Il capitolo “splendori e miserie del pittor veneziano Giorgione da Castelfranco” è per me uno dei più belli, sono pagine (ma non sono le sole) magistrali, complimenti. Ma la domanda è: pensi che sia morto così, Giorgione? Tra le tue fonti c’è un fantasma che ti ha spifferato la verità?
Che Giorgione sia morto di peste è un dato storico assodato. Tutti i dettagli relativi allo scempio del suo corpo colpito dal morbo me li ha suggeriti un altro fantasma, quello di Antonin Artaud: nel suo Il teatro e il suo doppio c’è un capitolo intero dedicato alla peste. Quanto alla strega di Torcello (che ha per modello l’Azucena del Trovatore), alla lettura delle braci, all’aggressione con l’attizzatoio, alla fuga sul sàndolo, sì, credo che a spifferarmeli sia stato davvero il fantasma di Giorgione…
Un’altra pagina magistrale è quella in cui fai parlare la maschera di Annella. Qui andiamo, con la leggerezza e sapienza della tua prosa e del tuo pensiero, oltre la nascita e oltre la morte. Che sia una maschera veneziana a prendersi questo onere, e onore, è emblematico, è Venezia.

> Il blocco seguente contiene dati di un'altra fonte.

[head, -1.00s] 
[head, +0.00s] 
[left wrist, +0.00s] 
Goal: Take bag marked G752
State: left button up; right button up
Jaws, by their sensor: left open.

L’idea di personificare cose non-umane è un mio vecchio vizio letterario, è un modo per leggere con occhi diversi la realtà, raccontarla da un punto di vista che consenta di mettere a fuoco aspetti altrimenti nascosti. Le vicende di Venezia, ad esempio, sarebbero rimaste una banale pagina da libro di storia. Raccontate invece da Venezia stessa personificata, che entra in scena nei suoi abiti cinquecenteschi, conscia di ciò che è stata e di ciò che è oggi, cambia completamente il ritmo narrativo.
Dopo aver creato il personaggio dell’editore Fongher e di tutti quelli che gli girano attorno pensi di aver acquisito benevolenze nel mondo editoriale?
Certamente… Dai, scherzo! Nel Tessitore ci sono due tipologie di editore-personaggio: Fongher, appunto, editore puro, appassionato del suo lavoro, e Della Rocca, dirigente editoriale con impostazione industriale, uomo da marketing aggressivo. Ho quindi creato due personaggi che sono in aperto contrasto tra loro e rappresentano la realtà di oggi, fatta di piccoli editori che continuano a produrre cose straordinarie e di grandi concentrazioni editoriali che per necessità di struttura guardano solo al profitto, spesso – ma non sempre, per fortuna – a discapito della qualità.
La qualità letteraria oggi in Italia. Avanti: senza freni!
Guarda, secondo me il discorso non è soltanto editoriale. In tutti i settori l’imprenditore è stato sostituito da un modello manageriale. Spariti gli inventori dei marchi che hanno fatto la storia, restano strutture vuote, che magari sono già approdate in Borsa e devono macinare utili a qualsiasi costo, sia per sopravvivere sia, soprattutto, per raggiungere gli obiettivi a brevissimo termine dei dirigenti che si alternano alla guida della struttura. Ovviamente con questa logica non possono esistere né ricerca né progetti a lungo termine. Poi c’è l’omologazione verso il basso, l’inseguimento del mercato anziché il tentativo di elevare i modelli culturali. Nel caso dei libri: si va verso la lettura da intrattenimento e scompare la lettura come esperienza profonda, come stimolo, come strumento ottico che fornisce una diversa visuale del mondo. È un argomento complesso, non è questo il luogo per trattarlo. Ti dico solo, ma questa è una mia scelta personale, che sono pochissimi gli autori viventi italiani che finiscono nella mia libreria.
Non nascondo la mia invidia. Ti ho visto bazzicare dalle parti del Danieli. Mi faresti vedere il tuo contratto con Ronzani? Sei mesi al Danieli ce li passerei anch’io.
Ahahah! La fotografia che hai visto girare sui social risale alla prima edizione. Al momento non detengo pistole né la Ronzani me ne ha date in consegna. Dell’Hotel Danieli, poi, ho sempre visto la sola facciata, tutto il resto è invenzione letteraria.
Quante domande non ti ho fatto cui avresti avuto piacere di rispondere. Sei libero di fartene una tu.
Chiuderei con la più classica: quale sarà il prossimo libro. Risposta: la storia inedita di un violinista di strada che fa una musica straordinaria suonando un violino inesistente. È già terminata, devo solo limarla per perfezionare il testo e vedere se anche questa storia possa interessare la Ronzani.